* _Exercise instructions_
Return the material word for word. Do not include the pictures.

Robot episode rows
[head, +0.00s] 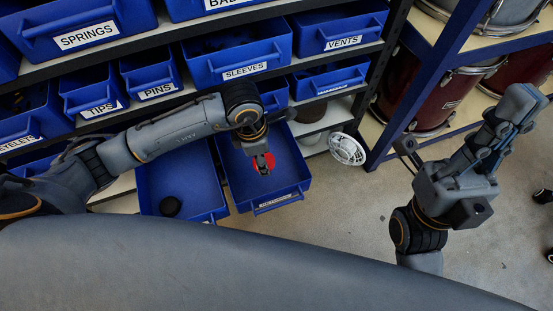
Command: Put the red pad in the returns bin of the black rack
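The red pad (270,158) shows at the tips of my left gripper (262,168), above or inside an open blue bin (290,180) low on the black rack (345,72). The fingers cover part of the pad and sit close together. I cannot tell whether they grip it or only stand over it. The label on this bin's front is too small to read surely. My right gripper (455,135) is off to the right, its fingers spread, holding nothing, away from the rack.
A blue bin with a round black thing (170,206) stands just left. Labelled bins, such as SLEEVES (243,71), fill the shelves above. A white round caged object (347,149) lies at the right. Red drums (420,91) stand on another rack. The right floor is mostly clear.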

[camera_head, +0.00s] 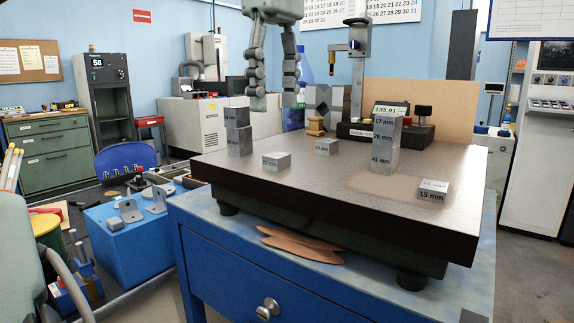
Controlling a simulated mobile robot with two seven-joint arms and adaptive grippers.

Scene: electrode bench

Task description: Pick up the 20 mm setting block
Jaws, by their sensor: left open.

* _Exercise solution_
[head, +0.00s] 
Command: Put the red pad in the returns bin of the black rack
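The red pad (270,158) shows at the tips of my left gripper (262,168), above or inside an open blue bin (290,180) low on the black rack (345,72). The fingers cover part of the pad and sit close together. I cannot tell whether they grip it or only stand over it. The label on this bin's front is too small to read surely. My right gripper (455,135) is off to the right, its fingers spread, holding nothing, away from the rack.
A blue bin with a round black thing (170,206) stands just left. Labelled bins, such as SLEEVES (243,71), fill the shelves above. A white round caged object (347,149) lies at the right. Red drums (420,91) stand on another rack. The right floor is mostly clear.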

[camera_head, +0.00s] 
Controlling a simulated mobile robot with two seven-joint arms and adaptive grippers.

Scene: electrode bench

Task description: Pick up the 20 mm setting block
Jaws, by their sensor: left open.

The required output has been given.